Wiring & Programming Process

The beginning of recitation started with a bit of sorrow since my partner left me alone. Well, life sucks, and you die. We have to live with it anyway. Luckily, I paired up with Morgan, who was also lost. We worked collaboratively together and quickly figured out the division of labor. He took the job to make the mechanical linkage with cardboard, while I worked on the programming as well as the wiring parts.

I completed flying the wires within a minute and installed the H-bridge chip (used to inverse the current for the motor) in a split second. Well, the motor didn’t work apparently. Instead of turning around, it just vibrated in the position annoyingly. Margaret and Rudi helped me check the wires but nothing was found. Indeed, I learned a lesson in the debugging process, that it’s ideal to be consistent in the selection of wires according to their colors. For example, for grounding wires, we should always go to black. For bigger components like stepping motors that require multiple wire connections, it’s sensible to match the color of the cables to the pins’ so that we namely extend the wire out. Great clarity!

Unfortunately, beautiful and practicable tricks didn’t help me out. I decided to see if the H bridge was broken, since I suspected a short-circuit had happened as the arduino UNO board shutted itself down when connected once. Taking the risk of getting the tragic story over-simplified, it was not until I replaced the chip with a second one that it finally functioned as it should be.

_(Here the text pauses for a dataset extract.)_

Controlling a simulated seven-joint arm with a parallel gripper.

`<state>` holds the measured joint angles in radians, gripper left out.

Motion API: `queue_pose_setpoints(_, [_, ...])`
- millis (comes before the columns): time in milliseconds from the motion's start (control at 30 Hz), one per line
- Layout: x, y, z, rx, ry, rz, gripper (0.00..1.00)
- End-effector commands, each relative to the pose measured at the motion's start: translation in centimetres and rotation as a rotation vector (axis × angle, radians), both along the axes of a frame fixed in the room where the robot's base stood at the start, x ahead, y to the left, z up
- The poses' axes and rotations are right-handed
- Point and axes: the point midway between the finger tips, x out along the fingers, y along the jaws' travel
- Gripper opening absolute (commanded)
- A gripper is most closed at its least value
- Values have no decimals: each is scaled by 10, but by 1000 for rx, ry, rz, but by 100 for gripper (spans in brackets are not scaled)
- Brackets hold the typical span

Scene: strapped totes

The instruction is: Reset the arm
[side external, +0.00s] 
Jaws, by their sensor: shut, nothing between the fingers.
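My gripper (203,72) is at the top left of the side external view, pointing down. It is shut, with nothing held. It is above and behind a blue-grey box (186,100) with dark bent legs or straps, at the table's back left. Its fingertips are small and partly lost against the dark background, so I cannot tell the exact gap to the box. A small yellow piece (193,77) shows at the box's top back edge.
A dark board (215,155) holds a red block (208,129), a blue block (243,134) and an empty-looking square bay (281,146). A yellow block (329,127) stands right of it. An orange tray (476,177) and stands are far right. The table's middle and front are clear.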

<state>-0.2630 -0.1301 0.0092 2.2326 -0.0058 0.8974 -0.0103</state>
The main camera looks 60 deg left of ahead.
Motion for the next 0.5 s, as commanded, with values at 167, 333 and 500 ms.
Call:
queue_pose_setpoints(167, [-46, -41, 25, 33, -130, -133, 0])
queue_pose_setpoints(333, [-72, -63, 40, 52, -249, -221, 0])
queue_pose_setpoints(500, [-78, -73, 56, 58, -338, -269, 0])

Coding part was rather trivial. Copied and pasted. Done. The code was pretty much straightforward.

Mechanism

The mechanical linkage part was quite interesting. The deflection of the linkage from one side to the other cancels out the horizontal movement of the circular motion so that the upper part of the device can move solely up and down. Though in this video the sliding block wobbles around, if we do some careful calculation, I am pretty sure that it could be much better.

Personalization

Morgan and I decided to make a Groot (tree man in the popular Marvel movie). We found it interesting if we could let Groot swing around like what plants do in the game Plants vs. Zombies. So, intentionally we left some space on the sides.

Additional Questions

Question 1: Choose an art installation mentioned in the reading ART + Science NOW, Stephen Wilson (Kinetics chapter). Post your thoughts about it and make a comparison with the work you did during this recitation. How do you think that the artist selected those specific actuators for his project?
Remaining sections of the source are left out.